**EXERCISE OBJECTIVE**
Do not repeat pictures. Repeat exactly the lines of the listing below from its first line through the line with "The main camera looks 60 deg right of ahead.".

# Start of EXERCISE DATA

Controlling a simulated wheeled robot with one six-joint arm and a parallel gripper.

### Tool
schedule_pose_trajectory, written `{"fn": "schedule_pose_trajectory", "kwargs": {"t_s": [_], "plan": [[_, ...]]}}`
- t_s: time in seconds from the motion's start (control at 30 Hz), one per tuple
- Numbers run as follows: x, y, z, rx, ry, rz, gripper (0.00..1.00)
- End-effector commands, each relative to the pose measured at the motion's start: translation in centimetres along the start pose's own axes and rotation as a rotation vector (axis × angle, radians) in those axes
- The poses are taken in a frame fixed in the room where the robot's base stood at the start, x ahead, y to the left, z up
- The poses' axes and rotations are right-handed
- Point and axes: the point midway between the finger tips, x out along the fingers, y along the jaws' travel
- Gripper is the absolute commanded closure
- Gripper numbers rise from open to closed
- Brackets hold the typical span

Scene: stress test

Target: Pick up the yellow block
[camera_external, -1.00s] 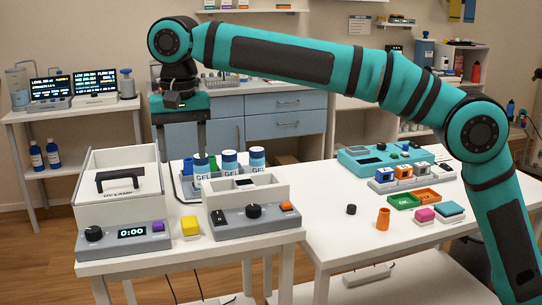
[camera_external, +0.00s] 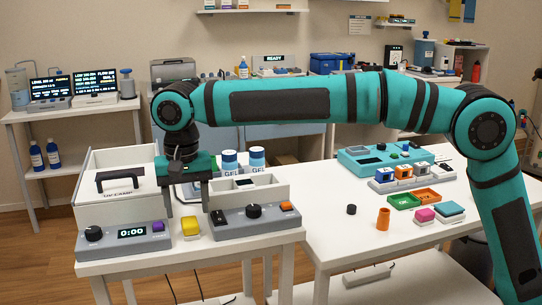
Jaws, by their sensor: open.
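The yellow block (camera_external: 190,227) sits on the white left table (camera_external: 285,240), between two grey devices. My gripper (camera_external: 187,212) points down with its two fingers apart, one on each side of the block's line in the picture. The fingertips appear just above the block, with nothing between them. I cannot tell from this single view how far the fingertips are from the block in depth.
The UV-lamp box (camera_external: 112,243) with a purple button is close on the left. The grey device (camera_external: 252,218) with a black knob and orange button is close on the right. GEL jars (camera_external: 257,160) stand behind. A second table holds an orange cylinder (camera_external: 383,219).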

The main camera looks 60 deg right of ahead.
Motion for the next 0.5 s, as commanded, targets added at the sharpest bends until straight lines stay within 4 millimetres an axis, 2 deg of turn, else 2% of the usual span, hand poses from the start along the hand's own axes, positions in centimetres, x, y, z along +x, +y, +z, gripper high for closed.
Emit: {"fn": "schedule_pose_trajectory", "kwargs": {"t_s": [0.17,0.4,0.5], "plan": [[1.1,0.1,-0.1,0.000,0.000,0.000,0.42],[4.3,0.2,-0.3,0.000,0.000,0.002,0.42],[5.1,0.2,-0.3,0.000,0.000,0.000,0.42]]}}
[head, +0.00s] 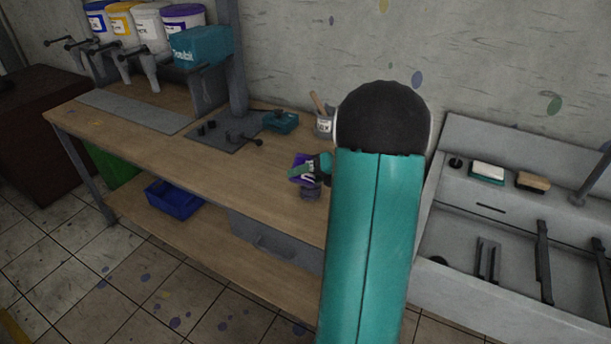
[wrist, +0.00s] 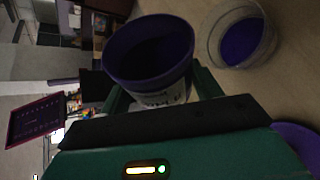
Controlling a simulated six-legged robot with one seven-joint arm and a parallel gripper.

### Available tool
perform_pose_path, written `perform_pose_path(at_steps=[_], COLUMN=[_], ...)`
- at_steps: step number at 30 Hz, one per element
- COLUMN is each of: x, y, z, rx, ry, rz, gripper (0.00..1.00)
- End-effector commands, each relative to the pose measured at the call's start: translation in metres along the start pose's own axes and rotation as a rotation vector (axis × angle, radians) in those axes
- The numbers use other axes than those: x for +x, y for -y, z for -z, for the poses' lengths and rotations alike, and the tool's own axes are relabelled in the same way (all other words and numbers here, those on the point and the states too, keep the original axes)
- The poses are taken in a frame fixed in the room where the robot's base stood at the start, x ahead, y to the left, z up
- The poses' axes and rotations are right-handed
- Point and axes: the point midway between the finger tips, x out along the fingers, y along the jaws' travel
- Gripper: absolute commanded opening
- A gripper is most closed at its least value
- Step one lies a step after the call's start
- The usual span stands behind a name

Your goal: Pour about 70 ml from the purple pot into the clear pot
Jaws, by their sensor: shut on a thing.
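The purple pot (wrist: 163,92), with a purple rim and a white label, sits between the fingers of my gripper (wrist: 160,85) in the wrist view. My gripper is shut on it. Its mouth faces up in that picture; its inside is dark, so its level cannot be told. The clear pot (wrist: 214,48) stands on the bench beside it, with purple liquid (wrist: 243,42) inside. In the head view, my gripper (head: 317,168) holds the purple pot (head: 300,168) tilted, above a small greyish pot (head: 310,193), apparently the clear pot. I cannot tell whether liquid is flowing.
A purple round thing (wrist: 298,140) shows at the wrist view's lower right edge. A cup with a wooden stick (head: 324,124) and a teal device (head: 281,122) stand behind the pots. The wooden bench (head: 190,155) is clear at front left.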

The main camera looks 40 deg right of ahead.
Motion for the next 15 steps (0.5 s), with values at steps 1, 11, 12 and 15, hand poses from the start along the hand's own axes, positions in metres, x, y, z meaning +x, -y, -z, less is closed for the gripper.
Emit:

# End of EXERCISE DATA

**THE RESPONSE**
Controlling a simulated wheeled robot with one six-joint arm and a parallel gripper.

### Tool
schedule_pose_trajectory, written `{"fn": "schedule_pose_trajectory", "kwargs": {"t_s": [_], "plan": [[_, ...]]}}`
- t_s: time in seconds from the motion's start (control at 30 Hz), one per tuple
- Numbers run as follows: x, y, z, rx, ry, rz, gripper (0.00..1.00)
- End-effector commands, each relative to the pose measured at the motion's start: translation in centimetres along the start pose's own axes and rotation as a rotation vector (axis × angle, radians) in those axes
- The poses are taken in a frame fixed in the room where the robot's base stood at the start, x ahead, y to the left, z up
- The poses' axes and rotations are right-handed
- Point and axes: the point midway between the finger tips, x out along the fingers, y along the jaws' travel
- Gripper is the absolute commanded closure
- Gripper numbers rise from open to closed
- Brackets hold the typical span

Scene: stress test

Target: Pick up the yellow block
[camera_external, -1.00s] 
[camera_external, +0.00s] 
Jaws, by their sensor: open.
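The yellow block (camera_external: 190,227) sits on the white left table (camera_external: 285,240), between two grey devices. My gripper (camera_external: 187,212) points down with its two fingers apart, one on each side of the block's line in the picture. The fingertips appear just above the block, with nothing between them. I cannot tell from this single view how far the fingertips are from the block in depth.
The UV-lamp box (camera_external: 112,243) with a purple button is close on the left. The grey device (camera_external: 252,218) with a black knob and orange button is close on the right. GEL jars (camera_external: 257,160) stand behind. A second table holds an orange cylinder (camera_external: 383,219).

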The main camera looks 60 deg right of ahead.

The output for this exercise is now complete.